As described in the paper, this script uses E and f calculated using quantum chemical method for the training set and machine learning estimates for the remaining data points. It also set negative f values sometimes predicted by ML with zeros.

Plotting cross sections

The cross setion data is stored in the path $root/ML/train/$num/spectrum/all/cross-section.dat, you can use the command to draw the figure:

train_num=100  # define what training point you want to draw
cd $root/ML/train/$train_num/spectrum/all
awk '{print $1"\t" $3}' cross-section.dat | sed 1d > plot.dat
plot 'plot.dat' u 1:2 w l

Or use other software to plot plot.dat, where first column is energy (eV), second column is cross section (Å^2/moledule).

Step 5: Cross section validation

Obtained cross section can be compared with the any reference absorption spectrum available (e.g. experimental).

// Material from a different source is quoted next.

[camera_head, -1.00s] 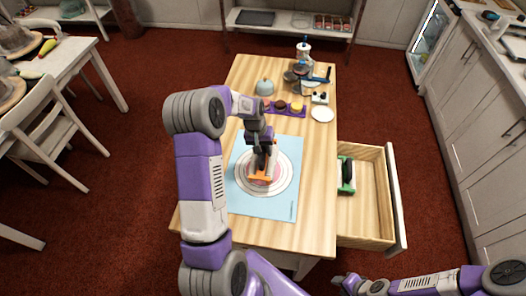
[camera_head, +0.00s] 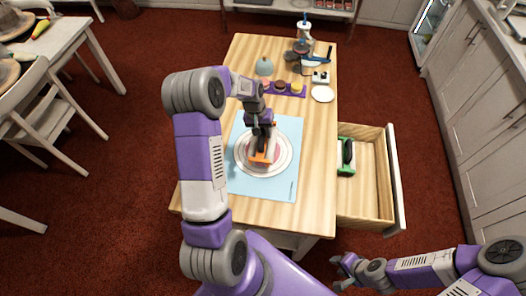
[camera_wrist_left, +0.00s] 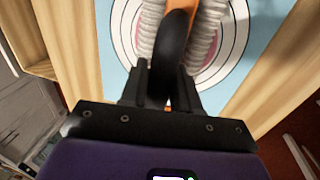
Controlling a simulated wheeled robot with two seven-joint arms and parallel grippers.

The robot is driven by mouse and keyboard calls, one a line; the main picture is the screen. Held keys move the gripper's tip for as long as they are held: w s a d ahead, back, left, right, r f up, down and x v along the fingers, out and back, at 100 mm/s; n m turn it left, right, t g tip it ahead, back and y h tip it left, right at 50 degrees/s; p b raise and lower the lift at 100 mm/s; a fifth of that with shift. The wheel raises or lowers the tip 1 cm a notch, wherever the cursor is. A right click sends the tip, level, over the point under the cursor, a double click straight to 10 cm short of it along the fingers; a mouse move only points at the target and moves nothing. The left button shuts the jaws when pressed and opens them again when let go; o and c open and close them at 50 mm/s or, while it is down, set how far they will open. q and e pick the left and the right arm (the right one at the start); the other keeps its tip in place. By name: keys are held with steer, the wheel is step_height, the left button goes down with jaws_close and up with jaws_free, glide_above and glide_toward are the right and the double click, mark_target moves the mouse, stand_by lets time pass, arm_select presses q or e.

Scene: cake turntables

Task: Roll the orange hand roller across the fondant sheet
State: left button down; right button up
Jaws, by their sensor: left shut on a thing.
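My left gripper (camera_head: 262,126) is over the blue mat (camera_head: 282,187) and shut on the black handle of the orange hand roller (camera_head: 262,157). In the left wrist view the fingers (camera_wrist_left: 163,88) are on either side of the handle (camera_wrist_left: 168,62). The pale ribbed roller (camera_wrist_left: 207,35) shows on both sides of the orange frame. The pink fondant sheet (camera_wrist_left: 137,38) lies at the mat's printed circles, mostly hidden by the roller. The roller is over the fondant; contact is hard to tell. My right gripper (camera_head: 343,268) is low at right, away from the table; its jaws are unclear.
The wooden table (camera_head: 316,150) has an open drawer (camera_head: 372,207) at right with a green-and-black tool (camera_head: 347,157) in it. A purple tray (camera_head: 284,90) of small cakes, a white plate (camera_head: 322,93) and a grey dome (camera_head: 264,67) stand behind the mat.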

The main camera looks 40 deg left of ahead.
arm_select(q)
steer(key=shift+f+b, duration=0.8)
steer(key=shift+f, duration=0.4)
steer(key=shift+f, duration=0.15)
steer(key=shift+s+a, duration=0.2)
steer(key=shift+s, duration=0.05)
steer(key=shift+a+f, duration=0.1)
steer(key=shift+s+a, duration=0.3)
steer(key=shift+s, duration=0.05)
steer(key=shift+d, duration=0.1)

In case of benzene, for which very precise cross section calculated with 50k ensemble points available, you can compare the spectrum using the relative integral change (RIC).

Explanation of RIC

Now we will introduce a evaluating criteria RIC which is the value of this green area divided by the whole area between cross section of referene (50k) and x axis.

calculate RIC for different number of ensemble points

We need to calculate cross section spectrum (Newton-X method) for RIC. Generally, we use Newton-X to calculate all the cross section spectrum, but since we have calculated all the gaussian result data, so we needn’t to do that.

We implemented the cross section spectrum generation and RIC calculation in the script TD-RIC.sh.

Just execute bash TD-RIC.sh, and you will get a file named TD-RIC.result, it include the RIC value of ensemble method corresponding to the points defined in train_nums.

calculate RIC for different number of ML points

the procedure of calculating RIC for ML is implemented in ML-RIC.sh, simply execute bash ML-RIC.sh, and you will get a result file named ML-RIC.result corresponding to the points defined in train_nums.